■ **EXERCISE DESCRIPTION**: Only the lines from the one holding "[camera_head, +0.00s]" to the end of the data should be echoed, exactly as they appear, minus the pictures.

________

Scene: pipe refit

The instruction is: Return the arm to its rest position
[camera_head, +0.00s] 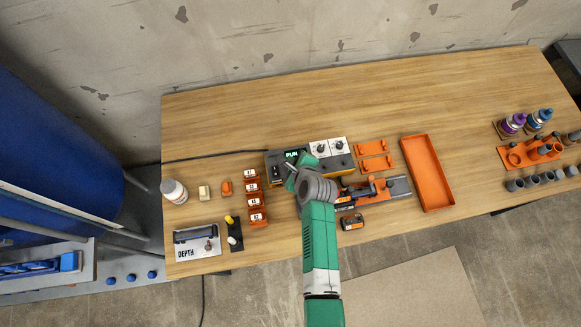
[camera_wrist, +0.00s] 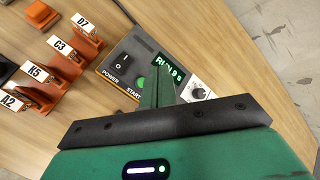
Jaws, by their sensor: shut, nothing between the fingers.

________

■ **FINAL RESULT**:
[camera_head, +0.00s] 
[camera_wrist, +0.00s] 
Jaws, by their sensor: shut, nothing between the fingers.

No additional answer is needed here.